Masalahnya, ketika kita memberikan kritik terhadap NU dengan segala sikap para pengurusnya, kita selalu dihujat dan dinilai tidak memahami ajaran-ajaran tokoh-tokoh NU, terutama pandangan K.H. Abdurrahman Wahid alias Gus Dur. Misalnya, ketika kita mengatakan bahwa ummat Islam di Jakarta harus memilih pemimpin Mulim, kita lantas diperlawankan dengan pandangan-pandangan Gus Dur. Padahal, tafsiran NU tidak final pada Gus Dur. Bahkan para tokoh NU juga memiliki perbedaan pandangan dengan Gus Dur. Misalnya, Almarhum K. H. Hasyim Muzadi sendiri pada aspek tertentu memiliki pandangan yang berbeda dengan Gus Dur.
Tokoh ulama NU lain yang berseberangan dengan Gus Dur juga banyak. Misalnya, K.H. Kholil Muhammad, Pengasuh Pondok Pesantren Gunung Jati, Jawa Timur, berseberangan dalam hal politik maupun agama. Bahkan, beliau menilau pemikiran Gus Dur berbahaya bagi ummat Islam.

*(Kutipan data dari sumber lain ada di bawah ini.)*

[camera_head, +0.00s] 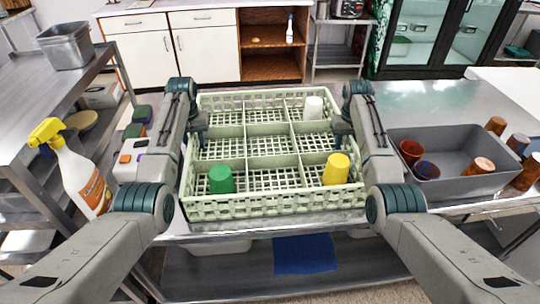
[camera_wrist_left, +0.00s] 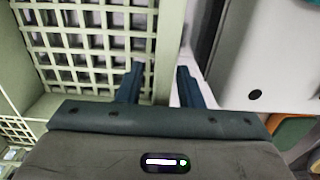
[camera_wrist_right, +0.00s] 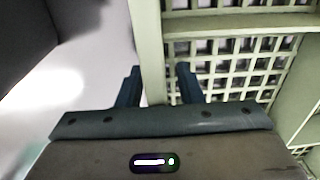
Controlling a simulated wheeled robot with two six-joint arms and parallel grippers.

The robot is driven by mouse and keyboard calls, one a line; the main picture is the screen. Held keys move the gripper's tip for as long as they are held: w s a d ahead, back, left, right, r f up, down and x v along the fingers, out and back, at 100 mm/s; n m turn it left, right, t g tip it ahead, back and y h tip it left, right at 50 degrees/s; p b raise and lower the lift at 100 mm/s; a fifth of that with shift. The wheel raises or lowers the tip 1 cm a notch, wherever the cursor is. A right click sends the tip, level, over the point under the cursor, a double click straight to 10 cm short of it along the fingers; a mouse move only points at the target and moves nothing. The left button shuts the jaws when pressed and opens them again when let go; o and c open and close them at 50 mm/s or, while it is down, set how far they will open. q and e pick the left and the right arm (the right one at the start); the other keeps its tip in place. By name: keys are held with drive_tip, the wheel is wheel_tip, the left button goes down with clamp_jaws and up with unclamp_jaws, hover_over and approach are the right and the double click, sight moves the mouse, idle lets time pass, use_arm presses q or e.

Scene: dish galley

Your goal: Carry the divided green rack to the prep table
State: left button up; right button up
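The divided green rack (camera_head: 270,207), pale green and gridded, sits level on the metal counter in the head view. It holds a green cup (camera_head: 221,180), a yellow cup (camera_head: 336,169) and a white cup (camera_head: 314,107), each in its own compartment. My left gripper (camera_head: 197,128) is at the rack's left side and my right gripper (camera_head: 343,128) at its right side. In the left wrist view, my fingers (camera_wrist_left: 160,85) stand apart on either side of the rack wall. In the right wrist view, my fingers (camera_wrist_right: 157,85) also straddle the wall, with a gap showing.
A grey bin (camera_head: 455,150) with several cups stands right of the rack. A spray bottle (camera_head: 72,170) and small boxes stand at the left. A steel table (camera_head: 30,95) with a grey tub (camera_head: 66,45) is at the far left. Floor shows beyond the counter.

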Nama Gus Dur memang akhir-akhir ini sering ‘dijual’ dalam Pilkada DKI Jakarta. Ahok dan para pendukungnya berulang kali menyebutkan nama dan pandangan  Gus Dur untuk melegitimasi dirinya melenggang di Pilkada DKI sekaligus untuk mendapatkan simpati masyarakat NU dan ummat Muslim secara keseluruhan. Padahal, Gus Dur memang NU, tapi NU bukan hanya Gus Dur.